## GOAL OF THE EXERCISE
Reproduce the material exactly, omitting nothing.

## INFORMATION SUPPLIED
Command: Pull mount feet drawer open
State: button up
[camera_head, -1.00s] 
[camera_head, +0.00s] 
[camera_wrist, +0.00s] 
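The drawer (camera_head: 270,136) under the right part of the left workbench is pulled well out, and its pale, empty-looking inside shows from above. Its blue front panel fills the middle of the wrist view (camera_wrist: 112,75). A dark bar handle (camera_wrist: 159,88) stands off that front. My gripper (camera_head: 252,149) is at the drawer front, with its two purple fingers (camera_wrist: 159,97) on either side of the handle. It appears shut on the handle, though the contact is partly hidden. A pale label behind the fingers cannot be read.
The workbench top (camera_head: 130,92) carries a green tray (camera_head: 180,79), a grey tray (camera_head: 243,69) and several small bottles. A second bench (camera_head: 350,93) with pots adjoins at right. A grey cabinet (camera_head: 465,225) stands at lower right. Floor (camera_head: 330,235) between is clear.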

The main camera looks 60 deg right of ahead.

## WRITTEN SOLUTION
Command: Pull mount feet drawer open
State: button up
[camera_head, -1.00s] 
[camera_head, +0.00s] 
[camera_wrist, +0.00s] 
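The drawer (camera_head: 270,136) under the right part of the left workbench is pulled well out, and its pale, empty-looking inside shows from above. Its blue front panel fills the middle of the wrist view (camera_wrist: 112,75). A dark bar handle (camera_wrist: 159,88) stands off that front. My gripper (camera_head: 252,149) is at the drawer front, with its two purple fingers (camera_wrist: 159,97) on either side of the handle. It appears shut on the handle, though the contact is partly hidden. A pale label behind the fingers cannot be read.
The workbench top (camera_head: 130,92) carries a green tray (camera_head: 180,79), a grey tray (camera_head: 243,69) and several small bottles. A second bench (camera_head: 350,93) with pots adjoins at right. A grey cabinet (camera_head: 465,225) stands at lower right. Floor (camera_head: 330,235) between is clear.

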The main camera looks 60 deg right of ahead.

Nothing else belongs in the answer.